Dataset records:
###
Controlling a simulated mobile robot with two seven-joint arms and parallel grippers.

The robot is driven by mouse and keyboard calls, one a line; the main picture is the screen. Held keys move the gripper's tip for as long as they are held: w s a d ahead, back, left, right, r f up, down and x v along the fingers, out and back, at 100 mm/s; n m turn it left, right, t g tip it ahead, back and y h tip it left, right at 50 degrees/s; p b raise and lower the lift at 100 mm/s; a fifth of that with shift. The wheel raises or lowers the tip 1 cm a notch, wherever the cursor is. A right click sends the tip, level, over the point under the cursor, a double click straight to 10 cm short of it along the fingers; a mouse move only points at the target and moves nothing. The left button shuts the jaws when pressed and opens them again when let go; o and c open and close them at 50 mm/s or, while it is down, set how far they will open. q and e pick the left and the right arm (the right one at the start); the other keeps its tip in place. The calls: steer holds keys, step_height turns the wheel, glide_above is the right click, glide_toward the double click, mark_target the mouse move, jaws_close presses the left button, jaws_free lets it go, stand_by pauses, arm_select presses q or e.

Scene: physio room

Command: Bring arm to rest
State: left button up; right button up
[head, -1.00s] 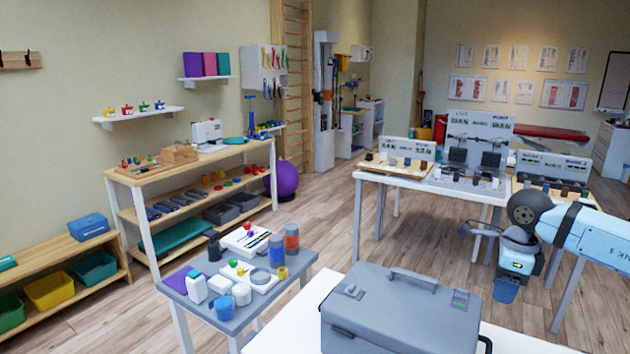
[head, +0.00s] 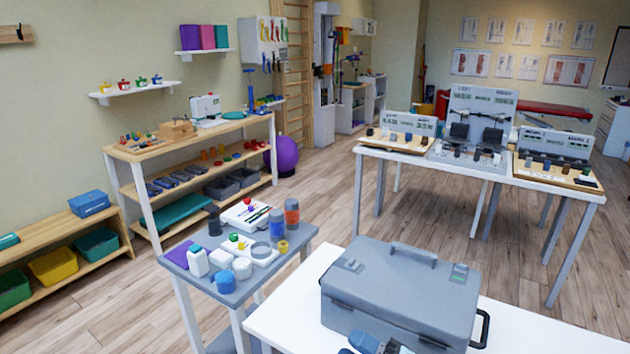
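A small blue and grey part of what looks like my right arm's hand end (head: 368,344) shows at the bottom edge of the head view. It is in front of the grey case (head: 400,290), low over or beside the white table; its height cannot be told. The fingertips are cut off or hidden, so I cannot see whether that gripper is open or shut, or whether it holds anything. My left gripper is not in view.
The grey case stands on the white table (head: 520,325) nearest me. A small grey table (head: 225,297) with bottles and jars is to its left. A table with display panels (head: 480,172) stands behind right. Open wooden floor (head: 420,225) lies between.

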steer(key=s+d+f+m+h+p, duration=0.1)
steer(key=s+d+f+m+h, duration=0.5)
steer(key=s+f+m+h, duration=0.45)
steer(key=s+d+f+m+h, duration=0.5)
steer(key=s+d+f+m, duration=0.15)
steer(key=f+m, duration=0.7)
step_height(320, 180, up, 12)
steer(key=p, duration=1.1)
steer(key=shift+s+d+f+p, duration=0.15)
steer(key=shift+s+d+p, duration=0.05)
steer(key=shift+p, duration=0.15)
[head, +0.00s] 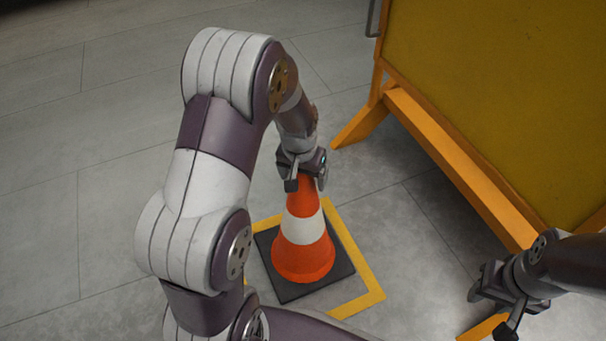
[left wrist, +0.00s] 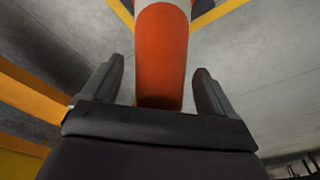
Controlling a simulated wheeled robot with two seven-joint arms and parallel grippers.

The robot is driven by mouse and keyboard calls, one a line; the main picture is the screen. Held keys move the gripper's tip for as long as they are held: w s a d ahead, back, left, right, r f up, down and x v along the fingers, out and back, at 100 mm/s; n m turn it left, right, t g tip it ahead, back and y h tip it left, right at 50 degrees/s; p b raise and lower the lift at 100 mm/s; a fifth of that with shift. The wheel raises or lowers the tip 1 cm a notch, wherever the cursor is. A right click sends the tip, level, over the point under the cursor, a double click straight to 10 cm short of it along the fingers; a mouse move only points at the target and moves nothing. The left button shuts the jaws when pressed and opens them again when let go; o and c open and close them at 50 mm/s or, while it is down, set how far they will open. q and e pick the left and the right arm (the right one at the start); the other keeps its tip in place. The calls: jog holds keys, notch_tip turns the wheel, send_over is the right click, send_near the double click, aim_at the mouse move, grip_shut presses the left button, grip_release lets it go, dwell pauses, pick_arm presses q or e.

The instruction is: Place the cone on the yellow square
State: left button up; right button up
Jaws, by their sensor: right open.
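The orange and white cone (head: 303,255) stands upright on its black base, inside the yellow square outline (head: 362,262) on the floor. My left gripper (head: 306,182) is at the cone's top. In the left wrist view the cone (left wrist: 160,65) lies between the two fingers, with a small gap on each side, so the gripper looks open. My right gripper (head: 493,312) is open and empty at the lower right.
A yellow board on an orange frame (head: 460,160) stands at the right, its foot (head: 358,127) close behind the cone. The grey tiled floor at the left is clear.

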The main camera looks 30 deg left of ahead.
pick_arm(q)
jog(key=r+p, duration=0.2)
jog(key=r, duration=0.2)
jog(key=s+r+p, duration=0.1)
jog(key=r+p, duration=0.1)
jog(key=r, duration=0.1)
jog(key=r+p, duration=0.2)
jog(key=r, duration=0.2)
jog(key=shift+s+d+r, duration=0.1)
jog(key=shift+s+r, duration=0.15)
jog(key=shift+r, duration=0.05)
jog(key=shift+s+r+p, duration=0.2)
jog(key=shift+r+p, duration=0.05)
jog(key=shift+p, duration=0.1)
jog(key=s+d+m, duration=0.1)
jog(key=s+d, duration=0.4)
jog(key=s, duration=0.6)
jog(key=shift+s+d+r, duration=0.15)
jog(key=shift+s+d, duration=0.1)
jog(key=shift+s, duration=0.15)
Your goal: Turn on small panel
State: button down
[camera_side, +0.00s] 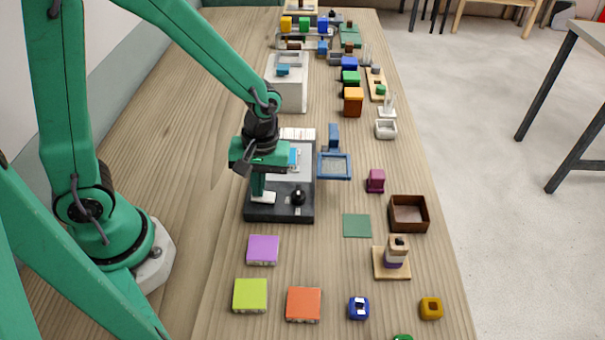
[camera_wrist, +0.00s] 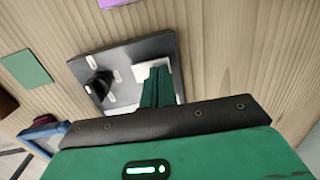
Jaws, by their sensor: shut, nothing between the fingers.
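The small panel (camera_side: 280,213) is a dark base on the table, in front of my arm. It carries a black knob (camera_side: 298,197) at its right and a white piece (camera_side: 263,198) at its left. A lighter section with a blue patch (camera_side: 294,157) lies behind, partly hidden by my arm. My gripper (camera_side: 258,188) is shut and empty, pointing down at the white piece; I cannot tell if it touches. In the wrist view, the shut fingers (camera_wrist: 156,84) cover part of the white piece (camera_wrist: 146,70); the knob (camera_wrist: 99,84) stands on the panel (camera_wrist: 122,52) beside them.
A blue frame (camera_side: 334,166) stands right of the panel. Purple (camera_side: 263,250), lime (camera_side: 250,295) and orange (camera_side: 303,304) blocks lie in front. A green square (camera_side: 356,225), brown box (camera_side: 409,213) and stacked rings (camera_side: 396,252) sit to the right. A white box (camera_side: 290,90) stands behind.

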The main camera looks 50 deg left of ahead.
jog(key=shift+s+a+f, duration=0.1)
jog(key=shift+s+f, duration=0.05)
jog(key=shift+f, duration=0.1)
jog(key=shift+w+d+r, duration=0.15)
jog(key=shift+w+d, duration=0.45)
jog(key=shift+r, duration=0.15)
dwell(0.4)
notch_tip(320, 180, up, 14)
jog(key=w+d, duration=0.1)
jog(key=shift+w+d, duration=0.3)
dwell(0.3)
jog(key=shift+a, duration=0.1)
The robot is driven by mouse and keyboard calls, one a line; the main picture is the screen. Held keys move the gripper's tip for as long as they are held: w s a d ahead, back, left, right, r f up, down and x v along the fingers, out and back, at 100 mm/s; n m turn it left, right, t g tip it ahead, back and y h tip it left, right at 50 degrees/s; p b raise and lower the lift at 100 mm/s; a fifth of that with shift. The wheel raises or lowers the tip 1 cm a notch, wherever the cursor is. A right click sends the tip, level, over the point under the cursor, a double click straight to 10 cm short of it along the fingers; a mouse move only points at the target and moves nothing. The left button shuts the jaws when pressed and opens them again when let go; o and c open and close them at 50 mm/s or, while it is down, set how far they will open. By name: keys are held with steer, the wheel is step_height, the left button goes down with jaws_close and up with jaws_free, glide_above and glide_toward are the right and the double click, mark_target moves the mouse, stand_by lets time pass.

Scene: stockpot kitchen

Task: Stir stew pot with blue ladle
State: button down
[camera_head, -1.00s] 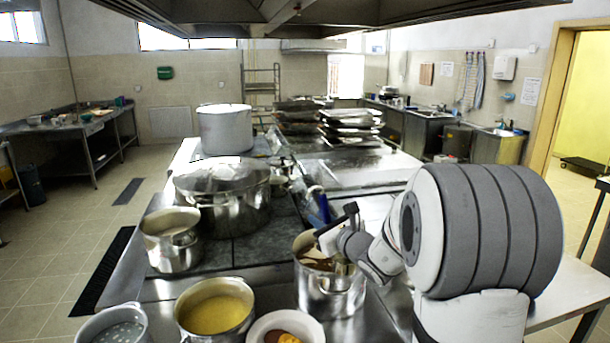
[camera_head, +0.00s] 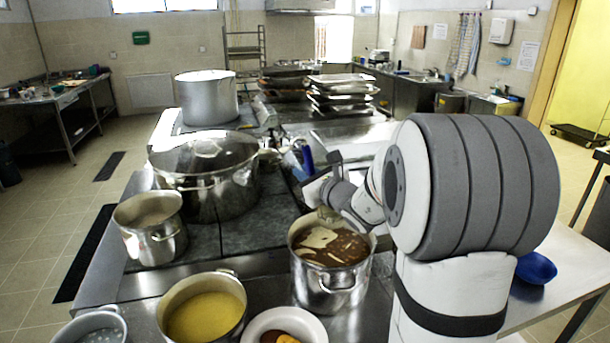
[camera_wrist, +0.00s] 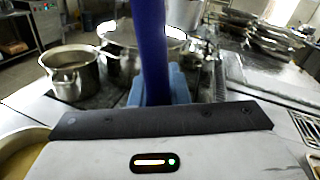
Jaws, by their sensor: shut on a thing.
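The stew pot (camera_head: 331,283) is a steel pot with brown stew and paler patches, at the front centre of the cooking island in the head view. My gripper (camera_head: 312,184) is above the far rim of this pot. In the wrist view its blue fingers (camera_wrist: 160,88) are shut around an upright blue handle. This is the blue ladle (camera_wrist: 151,40), whose handle also shows in the head view (camera_head: 307,158). The ladle's lower end is hidden or cannot be made out, so I cannot tell how deep it sits in the stew.
A pot of yellow soup (camera_head: 205,312) and a white bowl (camera_head: 313,326) stand in front. A smaller steel pot (camera_head: 150,240) and a large lidded pot (camera_head: 217,200) stand left. A tall pot (camera_head: 207,100) and stacked trays (camera_head: 343,92) are behind. A blue bowl (camera_head: 536,268) lies on the right table.

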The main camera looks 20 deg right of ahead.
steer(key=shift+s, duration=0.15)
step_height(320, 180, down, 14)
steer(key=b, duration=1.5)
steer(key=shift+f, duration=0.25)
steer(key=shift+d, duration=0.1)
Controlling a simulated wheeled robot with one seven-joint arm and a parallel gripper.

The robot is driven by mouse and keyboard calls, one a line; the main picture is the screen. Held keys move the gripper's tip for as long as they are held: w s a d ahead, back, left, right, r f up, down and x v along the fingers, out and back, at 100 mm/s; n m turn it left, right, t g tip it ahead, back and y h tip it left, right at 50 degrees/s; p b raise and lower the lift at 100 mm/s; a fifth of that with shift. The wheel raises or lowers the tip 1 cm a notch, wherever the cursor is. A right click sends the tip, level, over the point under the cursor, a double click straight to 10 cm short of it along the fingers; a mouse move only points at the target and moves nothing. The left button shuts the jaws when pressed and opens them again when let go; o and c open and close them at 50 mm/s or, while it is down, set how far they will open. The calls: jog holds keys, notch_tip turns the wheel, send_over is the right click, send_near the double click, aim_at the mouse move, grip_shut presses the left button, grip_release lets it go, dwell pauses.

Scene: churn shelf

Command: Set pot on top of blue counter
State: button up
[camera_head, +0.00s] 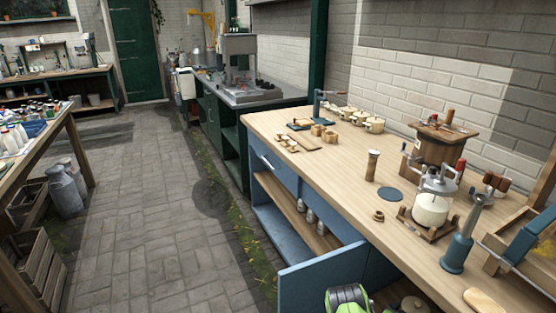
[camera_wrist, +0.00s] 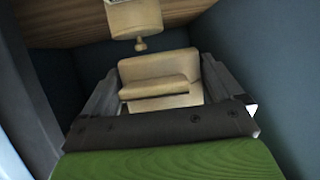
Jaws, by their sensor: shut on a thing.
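The blue counter (camera_head: 345,190) has a pale wooden top and runs along the right side of the head view. In the wrist view my gripper (camera_wrist: 160,82) is shut, with a finger on each side of a smooth cream thing, which I take to be the pot (camera_wrist: 158,66). Its full shape is hidden behind my gripper's dark crossbar. The surroundings there are dark blue walls and wood, like the inside of the counter. In the head view my green wrist part shows at the bottom edge by the open blue door; my fingers are hidden.
A cream piece with a knob (camera_wrist: 135,20) is close beyond the gripper. The counter's right half is crowded: a glass jar in a stand (camera_head: 432,207), a blue cylinder (camera_head: 458,250), a wooden grinder (camera_head: 372,166). The open blue door (camera_head: 322,280) stands out. The top's front middle has bare wood.

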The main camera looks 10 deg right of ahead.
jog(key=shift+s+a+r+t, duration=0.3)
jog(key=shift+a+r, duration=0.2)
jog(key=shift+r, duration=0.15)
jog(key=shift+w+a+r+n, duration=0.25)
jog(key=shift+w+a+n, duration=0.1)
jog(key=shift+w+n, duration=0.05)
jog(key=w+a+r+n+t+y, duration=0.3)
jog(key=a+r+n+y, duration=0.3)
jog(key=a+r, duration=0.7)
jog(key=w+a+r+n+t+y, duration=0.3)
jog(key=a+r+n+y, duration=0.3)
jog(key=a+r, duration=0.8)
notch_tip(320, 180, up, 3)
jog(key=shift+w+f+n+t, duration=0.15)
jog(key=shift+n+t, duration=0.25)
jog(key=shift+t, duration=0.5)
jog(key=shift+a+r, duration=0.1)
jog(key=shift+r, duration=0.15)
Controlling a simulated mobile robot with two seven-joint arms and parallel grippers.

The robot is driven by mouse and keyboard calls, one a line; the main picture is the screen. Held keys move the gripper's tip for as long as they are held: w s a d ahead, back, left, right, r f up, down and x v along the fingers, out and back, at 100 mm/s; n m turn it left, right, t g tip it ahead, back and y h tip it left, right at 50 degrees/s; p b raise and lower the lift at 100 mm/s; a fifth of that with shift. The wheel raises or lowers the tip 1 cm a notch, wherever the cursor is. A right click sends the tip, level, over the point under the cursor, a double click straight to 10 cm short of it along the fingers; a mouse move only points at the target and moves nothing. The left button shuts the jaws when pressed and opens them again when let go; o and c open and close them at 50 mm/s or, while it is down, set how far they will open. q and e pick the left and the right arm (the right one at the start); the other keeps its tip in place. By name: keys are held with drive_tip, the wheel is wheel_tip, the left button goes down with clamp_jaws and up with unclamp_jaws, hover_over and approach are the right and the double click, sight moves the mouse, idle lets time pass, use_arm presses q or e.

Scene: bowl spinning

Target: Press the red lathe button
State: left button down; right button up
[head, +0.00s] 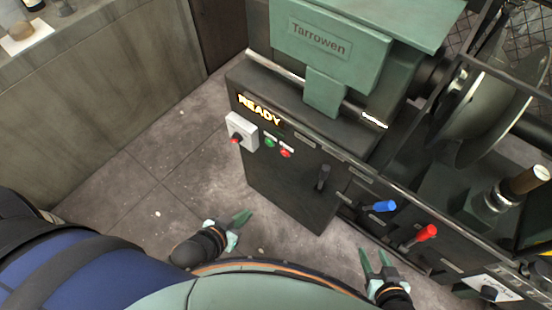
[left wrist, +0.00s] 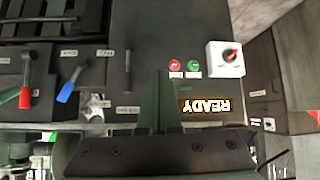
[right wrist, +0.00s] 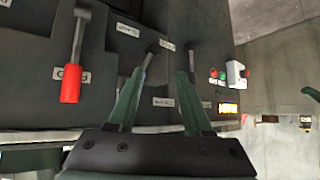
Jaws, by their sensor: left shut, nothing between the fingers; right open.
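The red button (head: 286,152) is on the lathe's dark front panel, just right of a green button (head: 270,141). In the left wrist view the red button (left wrist: 176,65) shows beyond my fingers, left of the green one (left wrist: 193,66). In the right wrist view the red button (right wrist: 213,73) is small, at upper right. My left gripper (head: 245,215) is shut and empty, below the panel in the picture and apart from it. My right gripper (head: 374,258) is open and empty, lower right, apart from the buttons.
A white switch box (head: 243,130) with a red knob sits left of the buttons, under a lit READY sign (head: 258,108). Blue (head: 384,206) and red (head: 426,233) levers stick out at right. A dark handle (head: 322,178) is between. Bare floor (head: 165,170) lies left.

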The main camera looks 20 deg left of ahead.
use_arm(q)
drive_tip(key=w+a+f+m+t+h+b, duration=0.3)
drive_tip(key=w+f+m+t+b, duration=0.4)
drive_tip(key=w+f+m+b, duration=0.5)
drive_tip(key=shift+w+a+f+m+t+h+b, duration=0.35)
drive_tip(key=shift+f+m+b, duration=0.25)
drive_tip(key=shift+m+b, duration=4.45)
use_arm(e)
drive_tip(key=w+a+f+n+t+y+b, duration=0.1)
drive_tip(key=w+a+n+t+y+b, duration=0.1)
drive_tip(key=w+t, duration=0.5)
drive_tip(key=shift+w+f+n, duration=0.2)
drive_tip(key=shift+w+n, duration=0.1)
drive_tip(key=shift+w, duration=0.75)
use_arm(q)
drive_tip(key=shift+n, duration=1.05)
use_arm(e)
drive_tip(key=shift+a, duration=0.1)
###
--- WHAT YOU HAVE TO DO ---
List every line above containing the word "wheeled".

--- TASK OUTPUT ---
Controlling a simulated wheeled robot with two seven-joint arms and parallel grippers.
Controlling a simulated wheeled robot with one seven-joint arm and a parallel gripper.

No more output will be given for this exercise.